I have not any time to develop my argument, but I do ask the House once more not to confuse slogans and assertions for thinking and for evidence. My hon. Friend quoted the W.F.T.U. representative from Montreal from the I.L.O. Conference. He might also have said—and I did not want to bring this up—that that conference in Montreal endorsed the credentials of the Greek trade unionists who were sent there; I think rather unwisely—but I must not criticise—because I do not think it was a representative Greek delegation. I hope we may repair it and make it more representative, and ensure a normal and reasonable development. However, if an hon. Member comes to this House and quotes from an organisation, and quotes from this conclusion of the conference, I expect him to tell the House what else the conference said upon the same subject. If we are to deal with the trade unions in Greece perhaps I could refer to the report endorsed at Brighton by the T.U.C. of this country, which said: The General Council have satisfied themselves that the influence of the British Government is being used in the right way at the present juncture.
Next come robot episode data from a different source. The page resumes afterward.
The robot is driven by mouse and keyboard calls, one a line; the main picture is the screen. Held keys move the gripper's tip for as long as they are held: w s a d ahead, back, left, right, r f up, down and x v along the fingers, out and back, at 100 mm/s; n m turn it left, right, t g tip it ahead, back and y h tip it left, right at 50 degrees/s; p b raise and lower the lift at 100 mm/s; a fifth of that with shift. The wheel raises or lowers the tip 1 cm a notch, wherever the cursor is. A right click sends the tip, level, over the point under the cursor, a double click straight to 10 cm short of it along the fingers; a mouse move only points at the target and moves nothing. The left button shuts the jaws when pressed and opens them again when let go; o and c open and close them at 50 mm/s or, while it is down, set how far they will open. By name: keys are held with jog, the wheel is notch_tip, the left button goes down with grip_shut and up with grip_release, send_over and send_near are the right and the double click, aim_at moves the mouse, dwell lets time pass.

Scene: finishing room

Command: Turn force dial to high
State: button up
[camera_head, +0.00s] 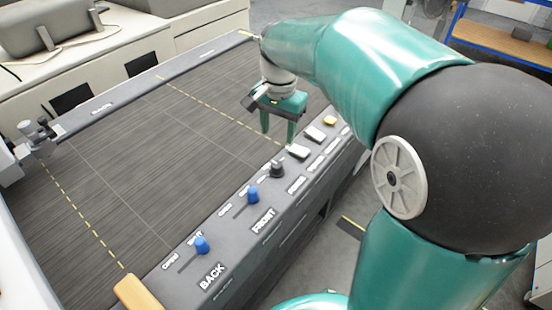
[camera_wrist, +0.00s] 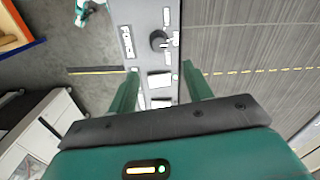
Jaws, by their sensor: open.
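The force dial is a dark round knob (camera_head: 277,169) on the grey control panel (camera_head: 232,240), just right of the blue sliders in the head view. In the wrist view the dial (camera_wrist: 158,40) sits at the top centre, beside a label that appears to read FORCE (camera_wrist: 127,42). Its setting is too small to read. My gripper (camera_head: 278,137) is above the panel's far part, just beyond the dial. In the wrist view its two green fingers (camera_wrist: 160,70) are spread apart and empty, with the dial ahead of their tips and not between them.
Two blue slider knobs (camera_head: 253,194) (camera_head: 201,244) stand up from the panel, labelled FRONT and BACK. White buttons (camera_head: 298,152) (camera_head: 315,134) and a yellow button (camera_head: 330,120) lie farther along it. A flat, dark, slatted bed (camera_head: 140,140) beside the panel is clear.

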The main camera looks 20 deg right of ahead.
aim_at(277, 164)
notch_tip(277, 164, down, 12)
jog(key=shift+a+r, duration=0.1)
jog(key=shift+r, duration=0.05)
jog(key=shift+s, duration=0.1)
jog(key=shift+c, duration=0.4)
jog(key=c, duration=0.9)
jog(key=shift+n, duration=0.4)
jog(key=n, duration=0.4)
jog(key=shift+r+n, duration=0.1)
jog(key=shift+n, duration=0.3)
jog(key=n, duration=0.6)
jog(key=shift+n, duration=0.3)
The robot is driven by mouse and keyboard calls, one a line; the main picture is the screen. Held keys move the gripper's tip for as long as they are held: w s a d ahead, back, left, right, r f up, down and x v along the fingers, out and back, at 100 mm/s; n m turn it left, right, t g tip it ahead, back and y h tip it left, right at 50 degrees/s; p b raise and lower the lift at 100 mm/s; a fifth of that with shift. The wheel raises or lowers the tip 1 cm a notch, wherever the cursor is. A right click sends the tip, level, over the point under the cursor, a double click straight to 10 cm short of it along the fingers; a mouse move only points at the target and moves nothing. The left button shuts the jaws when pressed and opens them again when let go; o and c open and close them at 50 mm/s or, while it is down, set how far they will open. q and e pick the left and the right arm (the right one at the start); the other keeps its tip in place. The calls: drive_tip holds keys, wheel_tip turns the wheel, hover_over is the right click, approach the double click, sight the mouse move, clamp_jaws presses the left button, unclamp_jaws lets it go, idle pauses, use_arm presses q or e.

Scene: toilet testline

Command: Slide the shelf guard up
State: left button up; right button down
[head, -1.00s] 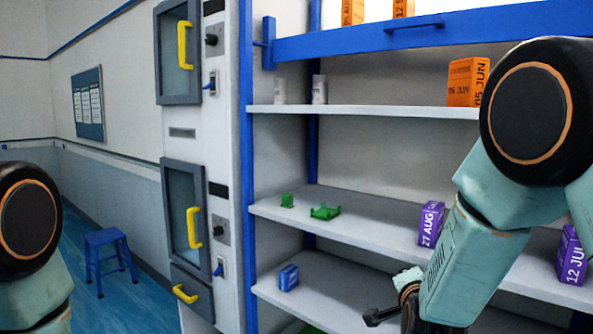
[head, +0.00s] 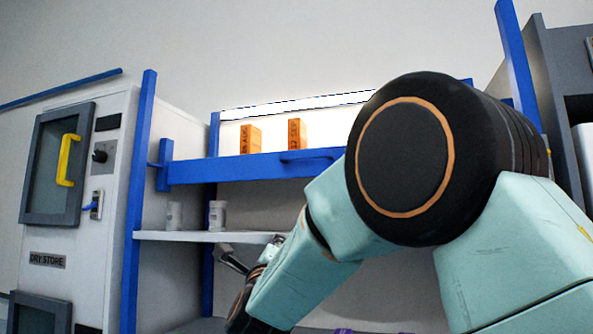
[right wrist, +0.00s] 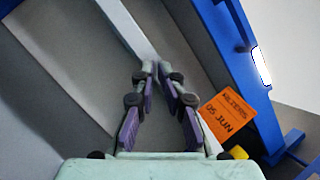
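The shelf guard (head: 225,170) is a blue bar across the front of the upper shelf in the head view, with a blue handle (head: 305,157) on its face. My right arm hides its right part. Part of a blue bar (right wrist: 228,70) also shows at the right in the right wrist view. My right gripper (head: 232,258) is below and left of the handle, near the white shelf, apart from the guard. In the right wrist view its fingers (right wrist: 156,68) have a narrow gap and hold nothing visible. My left gripper is out of view.
Orange boxes (head: 250,139) stand behind the guard. Small white containers (head: 217,215) stand on the white shelf (head: 165,236) below. Another orange box (right wrist: 228,114) is beside my right fingers in the wrist view. A cabinet (head: 60,165) with a yellow handle is at the left.

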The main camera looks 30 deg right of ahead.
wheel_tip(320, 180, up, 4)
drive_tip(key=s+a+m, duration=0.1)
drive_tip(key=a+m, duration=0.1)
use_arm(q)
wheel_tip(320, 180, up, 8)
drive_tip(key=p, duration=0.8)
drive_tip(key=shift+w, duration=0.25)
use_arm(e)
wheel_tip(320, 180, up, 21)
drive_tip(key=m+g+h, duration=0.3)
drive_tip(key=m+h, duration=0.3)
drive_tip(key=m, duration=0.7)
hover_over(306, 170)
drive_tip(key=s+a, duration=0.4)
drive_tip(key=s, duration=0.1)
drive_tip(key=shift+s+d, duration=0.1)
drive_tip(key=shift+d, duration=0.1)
I have repeatedly made it quite plain in the House that there is no one-sidedness to this issue; that there is no certainty of being right; that it is an involved, complex and highly poisoned problem, and that all this Government attempts to do is to steer the way with the maximum of justice. Certainly, to suggest for a minute that we are ganging up with any undesirable element will not bear the slightest scrutiny, and the hon. Member offered no evidence on that point, and he should not have made that charge in this House. The Parliamentary delegation that came back gave judgment on the plebiscite, and did not suggest that there was undue partiality. We shall continue mainly to concern ourselves with the proper and extensive interests of the bulk of the Greek population, and we shall not depart from that criterion.

It being Half past Ten o'Clock, Mr. SPEAKER adjourned the House, without Question put, pursuant to the Standing Order.